On m'a toujours dit que l'échelle sociale du Moyen-Age était telle : serf, homme libre, chevalier, baron ( seigneur ), roi.

Dans un premier temps, je voudrais savoir si cela est exact.

Ensuite, je voudrais savoir si un serf pouvait devenir un homme libre - il me semble que cela dépendait du seigneur auquel il appartenait - et s'il pouvait entre guillemets gravir les échelons de l'échelle sociale par sa bravoure ou son intelligence, par exemple. Un homme était-il condamné à rester pauvre ou pouvait-il s'élever socialement ? Et à l'inverse, un baron pouvait-il déchoir de son rang ?

Merci d'avance pour vos éclaircissements.

Auteur :  Jean-Marc Labat [ 29 Août 2012 13:38 ]
Sujet du message :  Re: Echelle sociale au Moyen-Age

C'est compliqué. Le serf peut être affranchi, le plus souvent moyennant finance.
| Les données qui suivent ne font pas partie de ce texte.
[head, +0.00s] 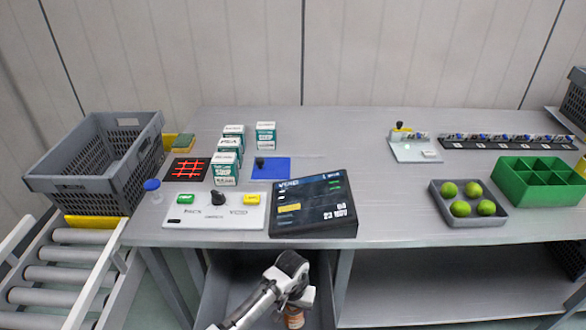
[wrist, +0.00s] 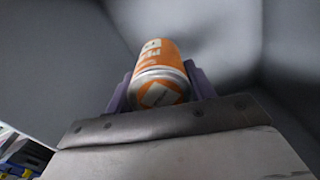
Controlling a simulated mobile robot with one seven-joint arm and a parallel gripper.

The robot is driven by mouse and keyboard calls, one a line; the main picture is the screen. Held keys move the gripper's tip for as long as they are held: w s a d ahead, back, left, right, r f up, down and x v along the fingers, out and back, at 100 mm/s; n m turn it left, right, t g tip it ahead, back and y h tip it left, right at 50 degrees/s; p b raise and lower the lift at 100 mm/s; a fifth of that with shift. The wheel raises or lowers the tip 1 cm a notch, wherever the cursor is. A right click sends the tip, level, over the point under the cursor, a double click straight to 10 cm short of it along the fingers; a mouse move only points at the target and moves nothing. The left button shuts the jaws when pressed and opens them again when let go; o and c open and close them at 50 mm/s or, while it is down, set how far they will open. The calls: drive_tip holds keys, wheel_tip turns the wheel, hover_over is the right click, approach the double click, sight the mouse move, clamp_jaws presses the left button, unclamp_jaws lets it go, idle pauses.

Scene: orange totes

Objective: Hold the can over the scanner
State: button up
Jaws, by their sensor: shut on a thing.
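An orange and white can (wrist: 160,72) with a silver end sits between the purple fingers of my gripper (wrist: 162,88) in the wrist view. My gripper is shut on it. In the head view the can (head: 294,319) shows only in part below my gripper (head: 295,308), in front of the table edge and at the grey bin under the table. A black plate with glowing red crossing lines, which looks like the scanner (head: 187,169), lies on the left of the table, far from the can. Nothing stands on it.
The table edge lies between my gripper and the scanner. A button panel (head: 230,222), a tilted display (head: 318,222), several white-green boxes (head: 224,170) and a blue-capped bottle (head: 153,190) stand near the scanner. Grey bin walls (wrist: 220,30) surround the can. The table's middle is clear.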

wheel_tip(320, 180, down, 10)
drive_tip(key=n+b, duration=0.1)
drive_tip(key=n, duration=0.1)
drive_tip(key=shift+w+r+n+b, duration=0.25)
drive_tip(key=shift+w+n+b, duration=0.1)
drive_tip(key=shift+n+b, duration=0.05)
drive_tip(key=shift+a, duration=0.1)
Il peut aussi "déguerpir" (c'est le mot employé), auquel cas le seigneur peut le faire rechercher pour le ramener manu militari, sauf certains cas, par exemple si il va dans une ville nouvelle où on ne regarde pas trop la qualité de l'arrivant, où s'il demeure un certain temps dans une ville, généralement un an et un jour.
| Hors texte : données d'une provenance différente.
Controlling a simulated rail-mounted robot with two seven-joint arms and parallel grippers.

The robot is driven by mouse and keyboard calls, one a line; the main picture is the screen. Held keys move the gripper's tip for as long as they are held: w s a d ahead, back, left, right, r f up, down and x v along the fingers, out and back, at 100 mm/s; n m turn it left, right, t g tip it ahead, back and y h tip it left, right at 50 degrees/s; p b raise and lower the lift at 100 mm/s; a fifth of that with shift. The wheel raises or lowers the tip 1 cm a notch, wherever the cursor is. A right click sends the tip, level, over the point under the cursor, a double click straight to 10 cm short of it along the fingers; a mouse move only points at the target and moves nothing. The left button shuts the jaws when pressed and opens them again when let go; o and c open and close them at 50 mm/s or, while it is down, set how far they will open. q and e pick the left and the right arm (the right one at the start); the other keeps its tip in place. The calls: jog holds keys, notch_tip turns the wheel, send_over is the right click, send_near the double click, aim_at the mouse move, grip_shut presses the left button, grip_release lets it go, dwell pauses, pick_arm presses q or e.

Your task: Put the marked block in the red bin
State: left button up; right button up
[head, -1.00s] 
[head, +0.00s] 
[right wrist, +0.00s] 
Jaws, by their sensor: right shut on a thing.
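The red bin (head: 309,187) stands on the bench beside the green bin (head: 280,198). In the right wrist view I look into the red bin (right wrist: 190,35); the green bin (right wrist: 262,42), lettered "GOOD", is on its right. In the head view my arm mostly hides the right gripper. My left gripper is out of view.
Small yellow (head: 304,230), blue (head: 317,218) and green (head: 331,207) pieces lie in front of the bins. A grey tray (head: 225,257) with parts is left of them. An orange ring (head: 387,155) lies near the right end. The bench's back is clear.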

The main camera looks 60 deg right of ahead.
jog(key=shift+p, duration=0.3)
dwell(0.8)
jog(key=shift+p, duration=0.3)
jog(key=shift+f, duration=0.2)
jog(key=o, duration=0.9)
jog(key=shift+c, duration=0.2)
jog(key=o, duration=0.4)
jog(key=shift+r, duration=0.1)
Mais des régions entières n'ont pas connu le servage, ou très peu de temps, et les situations varient suivant chaque région.

On peut perdre la noblesse, par jugement royal, pour acte de lâcheté ou trahison, ou par dérogeance, exercer un métier manuel, ce qui est jugé infâmant.

Auteur :  Gin31 [ 29 Août 2012 14:43 ]
Sujet du message :  Re: Echelle sociale au Moyen-Age

Des régions entières n'ont pas connu le servage ? Je ne savais pas. Je pensais que c'était un fait avéré dans tout le royaume, mais j'avoue que je ne sais pas trop comment ça s'est mis en place. Je suppose que c'est une séquelle de l'esclavagisme chez les Romains qui s'est perpétré.

Après, à mon avis, un homme du peuple pouvait peut-être atteindre un certain " prestige " s'il pouvait entrer dans un ordre religieux, quoi qu'il me semble qu'il fallait apporter une contribution qu'elle soit de l'ordre de terres ou de monnaie trébuchante.

Un métier manuel pouvait sans doute apporter la richesse - comme les maçons par exemple, pour ceux qui sont passés maîtres bâtisseurs - mais est-ce qu'il pouvait pour autant accéder au rang de noble ? Est-ce que cela dépendait de son... mécène si je peux dire ? De son protecteur, plutôt. Ou de son commanditaire ? Car à cette époque, on ne peut pas parler de bourgeoisie, vu qu'à ce moment-là, le terme " bourgeois " est à prendre au sens premier du terme : celui qui habite le bourg.

Ce que je voudrais savoir en fait, c'est si un homme issu du peuple pouvait accéder à certains - tous ? - les privilèges de la noblesse : terres, éducation pour ses enfants, livres, etc.

Dans un premier temps - j'ai l'impression que ma requête et mon raisonnement sont flous, tout à coup - je parlerai de la noblesse " déchue " après.

Merci de me consacrer un peu de votre temps.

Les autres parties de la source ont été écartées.